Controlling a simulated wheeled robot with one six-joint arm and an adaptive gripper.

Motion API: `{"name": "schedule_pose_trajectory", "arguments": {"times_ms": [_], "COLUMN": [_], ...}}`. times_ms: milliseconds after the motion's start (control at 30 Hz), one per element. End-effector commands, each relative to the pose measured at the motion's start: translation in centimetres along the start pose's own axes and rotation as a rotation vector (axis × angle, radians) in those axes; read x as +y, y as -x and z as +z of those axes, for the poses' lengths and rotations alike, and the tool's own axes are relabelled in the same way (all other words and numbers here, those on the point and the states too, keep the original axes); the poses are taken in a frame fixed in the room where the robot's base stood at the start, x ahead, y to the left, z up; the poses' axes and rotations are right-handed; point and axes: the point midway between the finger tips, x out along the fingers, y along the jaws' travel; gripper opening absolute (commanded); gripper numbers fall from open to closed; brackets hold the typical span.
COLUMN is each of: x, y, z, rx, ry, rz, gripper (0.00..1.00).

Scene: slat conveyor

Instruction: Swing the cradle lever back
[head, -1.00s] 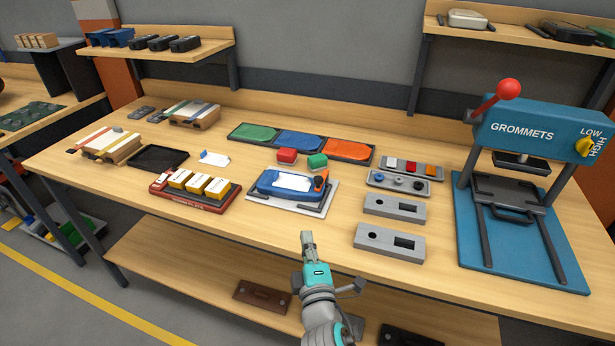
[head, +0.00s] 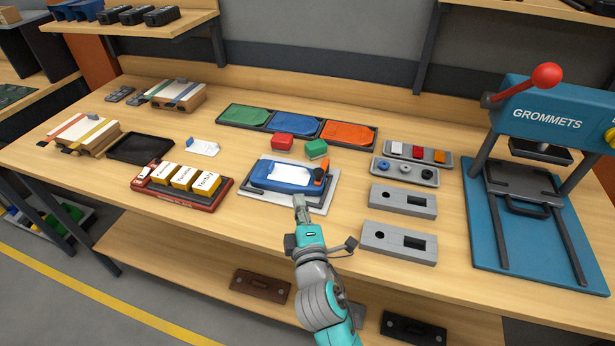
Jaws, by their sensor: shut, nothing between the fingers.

★ ★ ★ ★ ★ ★ ★

Task statement:
Every line above should be returned exactly; the pictures stay out.

Result of the exercise:
Controlling a simulated wheeled robot with one six-joint arm and an adaptive gripper.

Motion API: `{"name": "schedule_pose_trajectory", "arguments": {"times_ms": [_], "COLUMN": [_], ...}}`. times_ms: milliseconds after the motion's start (control at 30 Hz), one per element. End-effector commands, each relative to the pose measured at the motion's start: translation in centimetres along the start pose's own axes and rotation as a rotation vector (axis × angle, radians) in those axes; read x as +y, y as -x and z as +z of those axes, for the poses' lengths and rotations alike, and the tool's own axes are relabelled in the same way (all other words and numbers here, those on the point and the states too, keep the original axes); the poses are taken in a frame fixed in the room where the robot's base stood at the start, x ahead, y to the left, z up; the poses' axes and rotations are right-handed; point and axes: the point midway between the finger tips, x out along the fingers, y along the jaws' travel; gripper opening absolute (commanded); gripper numbers fall from open to closed; brackets hold the typical span.
COLUMN is each of: x, y, z, rx, ry, rz, gripper (0.00..1.00).

Scene: slat conveyor

Instruction: Swing the cradle lever back
[head, -1.00s] 
[head, +0.00s] 
Jaws, by their sensor: shut, nothing between the fingers.

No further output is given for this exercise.